By David Yeh
Today, August 8th, marks the 30th Anniversary of Transformers The Movie. For any kid growing up in the ’80s, there was no animated film quite like it. Transformers The Movie was a game changer, and not because it was badass, although it was. It was because it was a film that really pushed the boundaries of expectations, as well as pushing the nerves of parents across the nation.
To really look back, one must understand that the only great animated films at the time were classic Disney movies. To put it bluntly, Disney films in the 80’s weren’t very good (though I have a soft spot for The Great Mouse Detective). This was years before the Disney Renaissance that begun with The Little Mermaid. It was also the first generation of kids to grow up with cartoons geared at selling toys. The story of Transformers The Movie was to do just that: kill off the old characters and usher in the new.
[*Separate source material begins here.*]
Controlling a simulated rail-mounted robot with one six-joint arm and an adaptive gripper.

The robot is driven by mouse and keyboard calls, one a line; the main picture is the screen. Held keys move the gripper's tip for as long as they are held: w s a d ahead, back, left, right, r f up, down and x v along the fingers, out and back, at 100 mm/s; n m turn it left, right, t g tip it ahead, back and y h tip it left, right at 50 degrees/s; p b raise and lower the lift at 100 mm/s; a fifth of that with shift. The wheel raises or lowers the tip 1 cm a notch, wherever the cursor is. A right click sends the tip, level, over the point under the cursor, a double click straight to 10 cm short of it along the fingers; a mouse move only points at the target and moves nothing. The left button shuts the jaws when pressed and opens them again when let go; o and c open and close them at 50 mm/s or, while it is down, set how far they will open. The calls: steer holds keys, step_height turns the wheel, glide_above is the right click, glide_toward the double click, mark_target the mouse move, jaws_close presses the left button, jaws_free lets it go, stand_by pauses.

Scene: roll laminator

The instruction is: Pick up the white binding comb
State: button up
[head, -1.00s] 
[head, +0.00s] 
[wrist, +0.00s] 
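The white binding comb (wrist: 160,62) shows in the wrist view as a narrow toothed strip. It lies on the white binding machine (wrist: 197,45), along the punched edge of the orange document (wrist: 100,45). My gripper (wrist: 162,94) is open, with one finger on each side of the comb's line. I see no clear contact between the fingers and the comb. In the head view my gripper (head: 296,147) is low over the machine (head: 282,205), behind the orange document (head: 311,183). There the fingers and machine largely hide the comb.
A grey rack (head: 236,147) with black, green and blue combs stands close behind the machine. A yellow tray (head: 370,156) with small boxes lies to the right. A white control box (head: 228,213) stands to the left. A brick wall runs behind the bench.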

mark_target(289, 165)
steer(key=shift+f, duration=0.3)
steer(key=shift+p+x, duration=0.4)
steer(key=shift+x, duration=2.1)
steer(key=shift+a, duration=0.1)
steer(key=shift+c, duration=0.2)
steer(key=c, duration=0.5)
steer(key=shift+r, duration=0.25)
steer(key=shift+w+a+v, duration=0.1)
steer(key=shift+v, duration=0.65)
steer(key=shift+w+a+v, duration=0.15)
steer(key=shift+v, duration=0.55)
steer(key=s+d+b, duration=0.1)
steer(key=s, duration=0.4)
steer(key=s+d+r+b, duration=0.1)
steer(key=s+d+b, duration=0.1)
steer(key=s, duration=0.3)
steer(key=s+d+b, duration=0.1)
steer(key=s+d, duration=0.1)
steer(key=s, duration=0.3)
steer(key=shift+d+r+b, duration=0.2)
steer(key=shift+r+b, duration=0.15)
As a child, it was hard to understand why fan-favorite Optimus Prime died; it was a moment that stayed with us. For kids growing up in the ’40s, it was Bambi’s mother. For the kids growing up in the ’80s watching Transformers on television, season after season, there were no casualties of war… until Transformers The Movie.
Language also played an interesting role, shaping how we see PG movies. For in Transformers The Movie we learned about “damn it” and “oh shit”.
Transformers The Movie changed us. We had to cope however we could but lived with it… and couldn’t wait to see it again and again. Looking back, Hasbro learned a lot from their attempt at ending the old guard, making a last minute change in GI Joe The Movie that allowed Duke to live after all of the outrage from parents and kids alike.
While Transformers The Movie might be turning 30 years old today, the film’s legacy lives on stronger than ever. Come September 13, 2016, Shout! Factory will introduce fans new and old to a remastered Blu-ray edition of the movie with all the bells and whistles one would expect for such an anniversary edition. I can’t wait to watch it again.